知っていましたよ。友達と「すげー店名だな」「どんな奴がやってるんだよ、これ」とか言いながら通り過ぎていたので。あんまり近づかないようにしていたんだよね(爆笑)。
―そうだったのですね。文学賞で「月に吠える」の名前を勝手に使ってしまい、すみませんでした! ……その、怒ってらっしゃいますか?
いえいえ、別に。そういうことはないよ(爆笑)。
―本当ですか! では、許可していただけますでしょうか?
ははは、私にそういう権利があるわけではないからね。
不幸なことをネタにできるなんて幸せだよね
―ありがとうございます! では話題を変えまして、朔美さんはマルチな活動をされていますが、表現の原点はどんなことだと考えていますか?
表現っていうのは、人の心を動かす仕事だからさ。その点では、人を救うことでもあるじゃない。だけどさ、実は同時に自分を救うことでもあるんだよね。自分に不幸が降りかかったとき、作品化することで救うことができる。そのことがすごく重要じゃないかって思うんだよね。
だから、悩みの多い人とか、解決のつかない心の問題を持っている人とか、社会や世間と折り合っていけない人たちがさ、自分のことを表現して、共感を持って人に読まれる幸せを味わうと同時に、表現によって自分を救っていたんだって気付くのは良いことだよね。
不幸が降りかかったとき、表現っていう手段を持たなかったら、ずっと引きずっていかなくちゃならないけど、作品化すると客観的に眺めざるを得ない。いわばネタとして扱うわけよ。僕も父親が死んで一冊、母親が死んで一冊本書いたのね。あれによって、ずいぶん救われたんじゃないかって思うよね。
あと僕は治らない病気で、左目が見えなくなったんだけど、これを救うにはネタにするしかないわけ。それで三本も作品作っちゃったけどさ、やっぱり救われるんだよね。もしかしたら全盲になるってこともかなりの確率であるんだけど、おいしいネタだよ。作品にしたら、バッチリ同情されるから(笑)。自分の身に起きた不幸なことをネタにできるなんて幸せなことだよね。
―自分の不幸を救う一方で、楽しいことや腹の立つことも表現の素材になりえますか?
そうだね、全てがそうだもんね。お芝居だってさ、これは笑わそう、これは怒らそう、これは共感を持たそう、同情してもらおう、考えるきっかけにさせようとか思うじゃない。それをテーマに作っていくわけだからさ。そういう意味では、人の心を動かす作業をしていれば、表現力がどうしても増すよね。
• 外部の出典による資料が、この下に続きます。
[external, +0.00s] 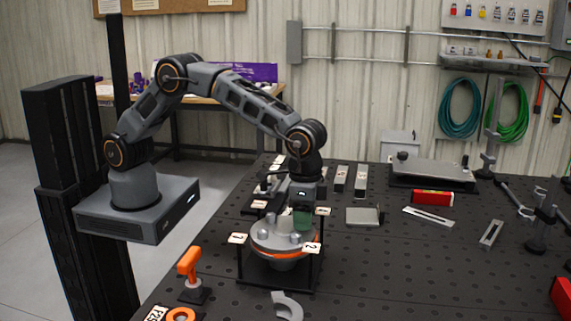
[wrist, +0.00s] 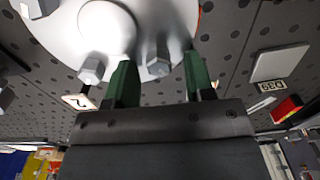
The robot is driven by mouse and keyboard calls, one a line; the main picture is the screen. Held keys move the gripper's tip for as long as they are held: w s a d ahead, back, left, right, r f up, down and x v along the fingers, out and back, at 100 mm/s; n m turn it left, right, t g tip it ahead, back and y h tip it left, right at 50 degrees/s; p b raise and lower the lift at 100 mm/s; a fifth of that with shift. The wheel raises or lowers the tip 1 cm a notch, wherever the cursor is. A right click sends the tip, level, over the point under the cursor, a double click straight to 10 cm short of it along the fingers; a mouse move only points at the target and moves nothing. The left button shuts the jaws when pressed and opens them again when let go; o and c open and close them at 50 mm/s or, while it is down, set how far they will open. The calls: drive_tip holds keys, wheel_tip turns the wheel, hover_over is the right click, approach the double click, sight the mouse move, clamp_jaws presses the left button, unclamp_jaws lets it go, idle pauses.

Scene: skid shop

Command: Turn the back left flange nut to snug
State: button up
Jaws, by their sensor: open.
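The round grey flange (external: 283,238) with an orange band sits in a dark frame on the bench. It carries several hex nuts, including a front one (external: 293,238). My gripper (external: 303,222) points down over the flange's back right part in the external view. In the wrist view my gripper (wrist: 160,62) is open, its two green fingers on either side of a hex nut (wrist: 163,58); I cannot tell whether they touch it. Another nut (wrist: 92,70) is just left of the fingers. The arm hides part of the flange's back, so I cannot tell which nut is the back left one.
Numbered tags (external: 237,238) stand around the frame, one marked 2 (external: 312,248). An orange tool (external: 189,265) stands at the front left, and a grey curved piece (external: 287,305) lies in front. A small plate (external: 364,217) is to the right. The bench's front right is mostly clear.

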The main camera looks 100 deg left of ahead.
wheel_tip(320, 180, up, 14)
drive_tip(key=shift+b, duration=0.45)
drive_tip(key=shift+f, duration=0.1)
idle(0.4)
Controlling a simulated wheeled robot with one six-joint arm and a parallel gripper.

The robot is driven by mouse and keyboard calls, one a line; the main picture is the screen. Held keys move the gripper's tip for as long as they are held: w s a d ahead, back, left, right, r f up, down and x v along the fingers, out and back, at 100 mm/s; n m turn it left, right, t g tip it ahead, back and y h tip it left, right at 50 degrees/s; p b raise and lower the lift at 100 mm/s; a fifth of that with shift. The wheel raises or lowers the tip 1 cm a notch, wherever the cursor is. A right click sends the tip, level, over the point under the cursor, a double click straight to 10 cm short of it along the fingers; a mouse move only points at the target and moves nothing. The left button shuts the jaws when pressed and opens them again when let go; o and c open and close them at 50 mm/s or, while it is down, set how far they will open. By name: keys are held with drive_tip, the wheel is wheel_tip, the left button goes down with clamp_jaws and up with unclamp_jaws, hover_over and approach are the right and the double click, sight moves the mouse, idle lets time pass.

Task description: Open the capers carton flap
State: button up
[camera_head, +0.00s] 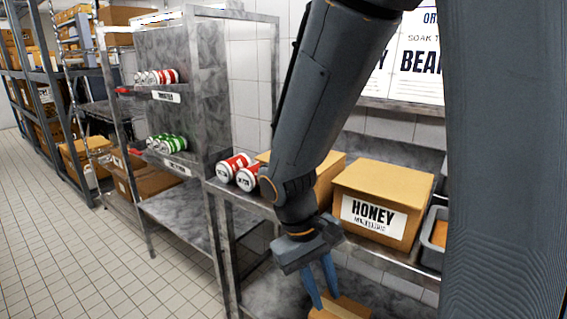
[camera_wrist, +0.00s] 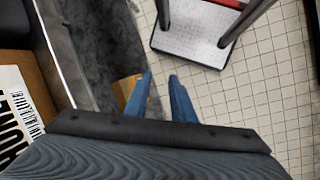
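No capers label is readable in either view. A brown carton (camera_head: 343,309) on the lower shelf is cut off by the bottom edge of the head view, and its label is out of sight. A bit of brown cardboard (camera_wrist: 125,86) shows beside the left finger in the wrist view. My gripper (camera_head: 326,299) points down in front of the shelving, its blue fingertips close to the lower carton in the head view. I cannot tell whether they touch it. In the wrist view the fingers (camera_wrist: 160,77) are apart with nothing between them.
A closed HONEY carton (camera_head: 385,190) stands on the upper shelf, with another carton (camera_head: 330,180) partly behind my arm. Red cans (camera_head: 240,168) lie left of them, and a grey bin (camera_head: 435,238) stands at right. A metal rack (camera_head: 175,90) stands left; tiled floor (camera_head: 70,240) is clear.

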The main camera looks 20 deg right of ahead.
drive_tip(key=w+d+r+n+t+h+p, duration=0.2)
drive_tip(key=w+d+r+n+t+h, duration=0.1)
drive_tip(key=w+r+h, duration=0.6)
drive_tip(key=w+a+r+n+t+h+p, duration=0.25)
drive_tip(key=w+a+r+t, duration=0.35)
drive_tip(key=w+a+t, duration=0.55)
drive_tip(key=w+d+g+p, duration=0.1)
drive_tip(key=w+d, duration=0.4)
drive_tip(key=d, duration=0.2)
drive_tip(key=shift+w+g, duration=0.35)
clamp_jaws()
だから文章も、長く書き続けていくことだよね。自分は書く人だと常に自覚していれば、出来事は全てネタになるからさ。カメラマンが常にカメラを持ってるのと同じだよね。
うちの近所に天才アラーキー(荒木経惟)が住んでて、道で三回くらい会ったことがあるんだけど、あんなに売れっ子でもカメラを持ちながら歩いてんだよね。その姿を見て、カメラマンってどんなところに行くのでもカメラ持ってるんだなあ、って気が付かされるのよ。あの人は特に、日常生活は全部ネタだと思ってるから。
自分が天才って言うだけあってさ、すべからく、散歩しようが駅まで行こうが持ってるんだよね。家に帰ったって撮ってるんだから。僕が犬の散歩してて、ぱっと上見たら、アラーキーが自宅から下を通る人を勝手に撮ってるんだよ。「変な人が上から写真を撮ってる!」って近所の人に通報されたんだよオレ、とか言ってたもん。それでも彼にとってみれば、知ったことじゃございませんってね。